Analogous relations are obtained for the other two points by cyclic permutations of the indices. The shear components projected toward the centroid are then

$$% \gamma_\mu^{(\rm cen)}(\vec{X}_l)=R_{\mu\nu}(2\psi_l)\gamma^{(\rm s)} =-R_{\mu\nu}(2\psi_l)\gamma^{(\rm o)},$$ (14)

where the components of the rotation matrix can be directly obtained from Eq. (13). For completeness, we give the 3PCF for the centroid,

$$% \gamma_{\mu\nu\lambda}^{(\rm cen)}=-R_{\mu\alpha}(2\psi_1) R_{\nu\beta}(2\psi_2)R_{\lambda\gamma}(2\psi_3) \gamma_{\alpha\beta\gamma}^{(\rm o)}.$$ (15)

Figure 4: The centroid of a triangle is the intersection point of the three side-bisectors.

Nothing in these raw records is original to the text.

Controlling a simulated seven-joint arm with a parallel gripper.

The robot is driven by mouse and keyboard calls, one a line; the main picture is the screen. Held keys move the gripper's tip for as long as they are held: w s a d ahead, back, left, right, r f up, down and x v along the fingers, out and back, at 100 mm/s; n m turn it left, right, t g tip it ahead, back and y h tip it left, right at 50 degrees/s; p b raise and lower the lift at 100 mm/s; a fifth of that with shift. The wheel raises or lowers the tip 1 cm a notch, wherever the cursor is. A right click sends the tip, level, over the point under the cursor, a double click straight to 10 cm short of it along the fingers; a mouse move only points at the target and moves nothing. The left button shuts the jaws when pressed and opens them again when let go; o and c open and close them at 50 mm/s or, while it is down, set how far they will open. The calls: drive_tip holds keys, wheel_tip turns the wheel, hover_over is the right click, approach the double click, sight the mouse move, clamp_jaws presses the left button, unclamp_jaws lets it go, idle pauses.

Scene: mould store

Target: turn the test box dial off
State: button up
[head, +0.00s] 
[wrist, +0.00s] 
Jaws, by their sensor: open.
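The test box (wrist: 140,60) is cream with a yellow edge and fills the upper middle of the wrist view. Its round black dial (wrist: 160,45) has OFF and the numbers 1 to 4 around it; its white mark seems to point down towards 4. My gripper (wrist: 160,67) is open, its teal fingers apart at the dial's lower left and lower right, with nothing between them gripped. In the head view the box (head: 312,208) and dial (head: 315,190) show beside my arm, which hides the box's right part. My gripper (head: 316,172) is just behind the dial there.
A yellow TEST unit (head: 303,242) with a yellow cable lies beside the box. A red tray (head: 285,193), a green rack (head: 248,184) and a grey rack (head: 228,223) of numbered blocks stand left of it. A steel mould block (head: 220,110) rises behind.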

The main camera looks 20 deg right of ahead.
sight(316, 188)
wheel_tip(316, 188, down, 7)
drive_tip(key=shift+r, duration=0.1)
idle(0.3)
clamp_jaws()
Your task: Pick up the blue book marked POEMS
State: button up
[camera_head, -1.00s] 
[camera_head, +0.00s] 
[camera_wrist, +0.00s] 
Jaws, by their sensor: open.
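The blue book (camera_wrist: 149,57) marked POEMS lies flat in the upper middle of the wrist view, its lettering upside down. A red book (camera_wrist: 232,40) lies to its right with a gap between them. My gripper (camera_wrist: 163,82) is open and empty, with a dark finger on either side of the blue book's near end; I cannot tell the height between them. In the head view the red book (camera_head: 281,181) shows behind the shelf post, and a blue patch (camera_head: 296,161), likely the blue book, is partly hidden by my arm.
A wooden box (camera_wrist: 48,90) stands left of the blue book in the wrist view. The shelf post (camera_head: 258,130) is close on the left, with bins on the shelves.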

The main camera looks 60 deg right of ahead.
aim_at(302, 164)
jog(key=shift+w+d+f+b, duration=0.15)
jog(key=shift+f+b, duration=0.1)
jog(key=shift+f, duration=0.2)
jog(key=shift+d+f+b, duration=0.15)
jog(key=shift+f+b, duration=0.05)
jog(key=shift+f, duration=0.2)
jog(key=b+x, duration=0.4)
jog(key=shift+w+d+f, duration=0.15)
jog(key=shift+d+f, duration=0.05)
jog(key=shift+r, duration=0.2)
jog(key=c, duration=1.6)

Figure 5: The circumcenter of a triangle is given by the intersection of the three midperpendiculars. According to Thales' theorem, the side x2 subtends the angle $2\phi _2$ as seen from the circumcenter; from that, the angle between the lines connecting the points $\vec{X}_l$ with the circumcenter are easily obtained by noting that all three of them have equal length.